Foucault noted that “A Mentality is almost never examined by those who inhabit it.”
Christina, it’s not just the English Language Theatre which is suffering from identity issues; it’s the English-speaking peoples themselves who are suffering from identity issues.
Do you think that has anything to do with the folks who, as Foucault might say, are manufacturing discourse and the relation of that discourse to power?
Thank you for putting these thoughts “on stage”. However, I’m not optimistic that many people will view them, or even understand them.
So well declared!
I’m assuming you’re commenting on a recent show at Shakespeare Santa Cruz. Before writing off a whole generation of theatergoers (which feels a bit age-ist to me) I wonder if the venue plays a part. It’s a casual atmosphere, people are eating and drinking before and during the show, and the sound can be problematic (at least for me. I don’t have perfect hearing). So this never felt like “serious” theater, compared to other, more formal venues. Plus SSC uses non-traditional settings, costumes, etc., that’s part of the fun but sometimes it’s over-the-top and might misdirect the attention of theatergoers. What about the audiences at theaters in SF or in NYC? I’ve never seen a bag of Cheetohs there.
I do wish you were specific. Loose the hypothetical. What play? What venue? What audience?
Christina-
I’m going to make a leap and go with the assumption that the “hypothetical” play you’re referring to is “Othello”, which I saw last Friday. Yes, a portion of the audience acted like it was “Animal House Goes To Shakespeare”.
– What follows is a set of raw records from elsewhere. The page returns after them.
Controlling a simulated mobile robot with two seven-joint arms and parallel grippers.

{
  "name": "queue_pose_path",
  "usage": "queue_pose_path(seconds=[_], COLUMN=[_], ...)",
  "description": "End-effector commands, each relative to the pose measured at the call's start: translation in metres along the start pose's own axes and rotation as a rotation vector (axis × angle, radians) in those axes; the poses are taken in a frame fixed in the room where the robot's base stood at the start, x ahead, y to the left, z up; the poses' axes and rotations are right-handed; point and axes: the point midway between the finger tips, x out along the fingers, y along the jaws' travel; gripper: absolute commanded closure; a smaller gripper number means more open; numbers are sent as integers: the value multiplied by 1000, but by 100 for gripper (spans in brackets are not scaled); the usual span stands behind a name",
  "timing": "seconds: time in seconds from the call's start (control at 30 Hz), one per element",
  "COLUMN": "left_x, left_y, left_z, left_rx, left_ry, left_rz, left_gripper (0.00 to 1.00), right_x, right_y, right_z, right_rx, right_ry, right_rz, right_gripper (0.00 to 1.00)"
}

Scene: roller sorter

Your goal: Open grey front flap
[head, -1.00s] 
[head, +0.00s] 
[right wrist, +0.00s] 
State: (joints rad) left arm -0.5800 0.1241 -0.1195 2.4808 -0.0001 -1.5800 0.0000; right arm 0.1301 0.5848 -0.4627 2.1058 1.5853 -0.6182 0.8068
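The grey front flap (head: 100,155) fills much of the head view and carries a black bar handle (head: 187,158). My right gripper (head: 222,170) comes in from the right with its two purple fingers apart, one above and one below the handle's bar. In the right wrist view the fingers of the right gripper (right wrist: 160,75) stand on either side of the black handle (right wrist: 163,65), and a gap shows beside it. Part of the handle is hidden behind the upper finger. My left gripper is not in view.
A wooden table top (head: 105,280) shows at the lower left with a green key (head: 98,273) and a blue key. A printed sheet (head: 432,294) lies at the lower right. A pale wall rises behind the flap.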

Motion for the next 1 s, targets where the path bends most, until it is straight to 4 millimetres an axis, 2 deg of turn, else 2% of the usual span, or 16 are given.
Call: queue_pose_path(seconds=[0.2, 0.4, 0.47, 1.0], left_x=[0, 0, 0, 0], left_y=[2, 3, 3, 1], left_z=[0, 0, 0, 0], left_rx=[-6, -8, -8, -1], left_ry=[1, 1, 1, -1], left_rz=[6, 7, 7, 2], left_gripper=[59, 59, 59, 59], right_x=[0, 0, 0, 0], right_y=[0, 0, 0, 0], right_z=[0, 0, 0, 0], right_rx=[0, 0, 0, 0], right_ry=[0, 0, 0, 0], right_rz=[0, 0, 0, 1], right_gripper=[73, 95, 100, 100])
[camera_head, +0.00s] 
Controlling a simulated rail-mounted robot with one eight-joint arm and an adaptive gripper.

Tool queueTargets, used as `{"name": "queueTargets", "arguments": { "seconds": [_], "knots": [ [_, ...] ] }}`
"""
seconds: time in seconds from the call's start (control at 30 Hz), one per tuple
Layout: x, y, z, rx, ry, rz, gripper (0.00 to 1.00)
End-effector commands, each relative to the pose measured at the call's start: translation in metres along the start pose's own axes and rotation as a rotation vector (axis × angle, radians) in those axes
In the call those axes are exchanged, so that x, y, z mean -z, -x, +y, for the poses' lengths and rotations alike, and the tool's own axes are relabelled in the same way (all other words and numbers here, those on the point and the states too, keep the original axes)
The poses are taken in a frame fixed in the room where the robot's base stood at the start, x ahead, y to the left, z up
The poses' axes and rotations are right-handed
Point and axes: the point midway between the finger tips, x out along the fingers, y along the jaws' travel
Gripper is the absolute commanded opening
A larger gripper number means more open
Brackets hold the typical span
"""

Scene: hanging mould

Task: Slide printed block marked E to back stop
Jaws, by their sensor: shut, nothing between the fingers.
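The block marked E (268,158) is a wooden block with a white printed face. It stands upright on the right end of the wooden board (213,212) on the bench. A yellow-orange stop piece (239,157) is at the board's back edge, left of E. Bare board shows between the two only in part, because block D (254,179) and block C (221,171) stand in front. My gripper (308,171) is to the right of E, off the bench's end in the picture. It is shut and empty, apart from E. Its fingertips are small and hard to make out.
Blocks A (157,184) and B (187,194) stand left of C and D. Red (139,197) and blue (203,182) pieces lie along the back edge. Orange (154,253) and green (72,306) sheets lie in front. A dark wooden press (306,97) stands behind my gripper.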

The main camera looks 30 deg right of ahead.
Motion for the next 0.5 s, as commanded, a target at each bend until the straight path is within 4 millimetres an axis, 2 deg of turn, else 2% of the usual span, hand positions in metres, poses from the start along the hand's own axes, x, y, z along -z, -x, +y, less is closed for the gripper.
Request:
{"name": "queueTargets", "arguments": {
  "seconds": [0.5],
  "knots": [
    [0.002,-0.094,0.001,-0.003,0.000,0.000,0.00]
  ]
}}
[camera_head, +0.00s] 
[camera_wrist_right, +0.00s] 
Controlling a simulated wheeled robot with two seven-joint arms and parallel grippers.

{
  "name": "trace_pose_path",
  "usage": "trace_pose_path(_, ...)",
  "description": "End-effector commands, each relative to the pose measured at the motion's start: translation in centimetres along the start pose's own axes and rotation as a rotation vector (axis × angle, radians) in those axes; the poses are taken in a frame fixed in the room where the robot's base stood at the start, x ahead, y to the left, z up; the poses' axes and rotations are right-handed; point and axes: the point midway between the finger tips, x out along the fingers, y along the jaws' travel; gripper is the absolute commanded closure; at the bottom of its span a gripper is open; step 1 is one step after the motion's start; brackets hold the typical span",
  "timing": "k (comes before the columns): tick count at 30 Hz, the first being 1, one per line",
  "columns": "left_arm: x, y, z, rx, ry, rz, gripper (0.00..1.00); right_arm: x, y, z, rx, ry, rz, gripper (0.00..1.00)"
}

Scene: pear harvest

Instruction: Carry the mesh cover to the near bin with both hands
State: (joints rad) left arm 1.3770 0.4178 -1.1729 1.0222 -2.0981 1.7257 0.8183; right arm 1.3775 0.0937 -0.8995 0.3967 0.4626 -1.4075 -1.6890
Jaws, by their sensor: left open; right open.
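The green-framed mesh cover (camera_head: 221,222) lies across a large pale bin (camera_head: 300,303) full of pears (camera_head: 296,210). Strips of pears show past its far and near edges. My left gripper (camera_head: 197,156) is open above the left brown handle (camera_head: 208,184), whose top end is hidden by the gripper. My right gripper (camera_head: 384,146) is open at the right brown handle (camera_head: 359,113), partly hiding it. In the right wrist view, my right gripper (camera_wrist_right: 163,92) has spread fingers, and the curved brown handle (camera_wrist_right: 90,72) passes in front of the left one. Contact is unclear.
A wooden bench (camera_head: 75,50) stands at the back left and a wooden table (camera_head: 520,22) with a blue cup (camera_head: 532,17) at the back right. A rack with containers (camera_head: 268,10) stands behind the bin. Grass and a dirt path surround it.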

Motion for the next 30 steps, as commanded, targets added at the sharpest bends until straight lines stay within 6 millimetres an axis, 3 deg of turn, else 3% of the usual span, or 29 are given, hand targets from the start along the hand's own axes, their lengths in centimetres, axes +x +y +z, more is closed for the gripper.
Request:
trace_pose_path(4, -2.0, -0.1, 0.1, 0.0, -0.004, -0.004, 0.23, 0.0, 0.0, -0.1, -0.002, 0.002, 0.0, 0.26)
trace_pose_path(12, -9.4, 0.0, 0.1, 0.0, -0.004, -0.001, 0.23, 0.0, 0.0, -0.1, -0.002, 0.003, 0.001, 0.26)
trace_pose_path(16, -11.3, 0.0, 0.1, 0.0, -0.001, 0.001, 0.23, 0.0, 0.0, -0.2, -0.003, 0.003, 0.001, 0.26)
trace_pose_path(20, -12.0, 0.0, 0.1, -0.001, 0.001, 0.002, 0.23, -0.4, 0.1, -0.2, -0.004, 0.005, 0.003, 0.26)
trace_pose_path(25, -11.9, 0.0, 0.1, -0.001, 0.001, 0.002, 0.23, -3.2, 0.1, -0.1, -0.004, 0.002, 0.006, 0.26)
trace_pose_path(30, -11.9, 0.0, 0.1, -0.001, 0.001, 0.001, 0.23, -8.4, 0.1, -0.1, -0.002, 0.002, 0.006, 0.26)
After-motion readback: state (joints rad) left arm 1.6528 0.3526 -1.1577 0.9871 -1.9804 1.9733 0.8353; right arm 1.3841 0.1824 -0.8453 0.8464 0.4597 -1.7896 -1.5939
However, I felt that the majority of the responsibility for this very uneven performance lies with the Director. Some actors were gesturing wildly with no purpose and others chose a more contemporary, simple style. It was a mish-mash.
Please excuse the following plug:
Coincidentally, the first play of Santa Cruz Actors’ Theatre’s new season, “Dead Man’s Cell Phone”, deals with the topic you discuss. The more we become technologically connected the more we become inter-personally disconnected.
Please come see our play, it will be good.
Thanks,
Gerry Gerringer
Artistic Director
Santa Cruz Actors’ Theatre
831-425-1003
There is no h in Cheetos.
@Tom — along with no “h” in Cheetos, there’s not a whole lot of *anything* in Cheetos. Airy-fairy pie-hole fodder for the airy-fairy human product of MSM ersatz “culture”.
Saw Othello this afternoon and the production has settled in. The two main criticisms seem to have been, one, that the acting styles were mismatched which was not so at the show I attended and two, that Iago was not “evil” enough which again, for those of us that understand the banality of evil, was not the case. A clear, evenly acted reading of the play. Not stupendous but perfectly acceptable with some telling moments. My main criticism would be of the set design which failed to visually differentiate Venice and Cyprus (compare Manhattan and New Orleans) but perhaps the evening lighting makes that clearer. Thankfully, there was only one inappropriate laugher who seemed bent on letting the rest of us know he had gotten all the instances of dramatic irony but missed their emotional impact on the characters; audience Aspergers? Then again, he was drinking Yellowtail.